Thinking of building a new home or complex? Will you use an architect or a building designer? |
Both are involved in the design of buildings – their appearance, layout, structure, and so on. But what’s the difference?
The simplest difference is a legal one. To be called an “architect” in NSW, you have to be registered with the Board of Architects of NSW. The title “building designer” can be used by anyone designing buildings.
But that’s hardly even scratching the surface. Brian Basford is a building designer and treasurer of the Building Designers Association of NSW. He suggests that building designers are generally less expensive, and mostly involved in less flamboyant buildings. “It’s horses for courses. Most architects probably wouldn’t want to design a single bedroom extension for a pensioner, whereas I’ve done a lot of that.”
Brian also stressed that there are quite often overlaps between what architects do and what building designers do. There’s no simple rule. “But no matter what the job, good building designers and good architects both produce quality work”, he says.
Architect Gary Kurzer agrees that architects are more likely to be involved with more distinctive, “up-market” buildings. But not because of cost. “Architects work to your budget just like building designers.
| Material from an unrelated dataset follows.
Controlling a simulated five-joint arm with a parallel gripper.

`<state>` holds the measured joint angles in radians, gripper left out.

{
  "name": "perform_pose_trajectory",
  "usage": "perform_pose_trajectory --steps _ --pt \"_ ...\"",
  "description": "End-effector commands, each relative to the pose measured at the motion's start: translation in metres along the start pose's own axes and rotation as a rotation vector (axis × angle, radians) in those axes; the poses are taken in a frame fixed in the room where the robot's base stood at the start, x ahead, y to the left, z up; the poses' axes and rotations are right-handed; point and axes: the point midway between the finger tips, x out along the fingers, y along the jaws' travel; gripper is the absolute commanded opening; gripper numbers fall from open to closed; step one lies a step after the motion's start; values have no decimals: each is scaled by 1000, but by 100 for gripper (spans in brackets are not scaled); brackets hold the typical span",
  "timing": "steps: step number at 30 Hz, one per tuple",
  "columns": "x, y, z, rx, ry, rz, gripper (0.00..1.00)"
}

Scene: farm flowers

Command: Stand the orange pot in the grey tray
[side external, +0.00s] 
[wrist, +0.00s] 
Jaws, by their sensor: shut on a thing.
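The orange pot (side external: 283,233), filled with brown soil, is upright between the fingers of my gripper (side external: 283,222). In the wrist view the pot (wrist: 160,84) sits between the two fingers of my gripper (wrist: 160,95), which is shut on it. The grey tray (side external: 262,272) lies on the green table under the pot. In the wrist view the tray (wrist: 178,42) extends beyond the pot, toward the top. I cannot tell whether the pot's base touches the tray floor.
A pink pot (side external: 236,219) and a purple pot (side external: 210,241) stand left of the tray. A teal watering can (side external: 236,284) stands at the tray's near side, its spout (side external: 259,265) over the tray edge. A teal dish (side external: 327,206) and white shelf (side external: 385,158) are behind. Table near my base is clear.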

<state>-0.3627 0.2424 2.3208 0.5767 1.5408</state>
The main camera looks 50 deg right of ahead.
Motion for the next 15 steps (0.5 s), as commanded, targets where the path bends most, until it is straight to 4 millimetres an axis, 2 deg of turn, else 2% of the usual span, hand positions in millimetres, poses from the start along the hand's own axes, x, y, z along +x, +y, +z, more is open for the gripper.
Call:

The real reason is that architects are a little more likely to stretch the boundaries and challenge convention.”
According to Gary, you should generally choose an architect if you want more than just a literal translation of your brief. “My clients normally have a rough idea of what they want. I take that idea and transform it into something they love, but could never have imagined themselves.”
The most important thing is knowing what you want from the Architects service, and choosing someone that suits your job.
And whether you choose an architect or building designer, remember, qualifications are no guarantee of quality. Always ask to see previous examples of their work. Ask for references from previous customers. Ask to see their qualifications. Ask how long they’ve been working. Do they have professional indemnity insurance? Are they a member of an accredited body?…
In the end, it’s like anything else… there’s no substitute for common sense.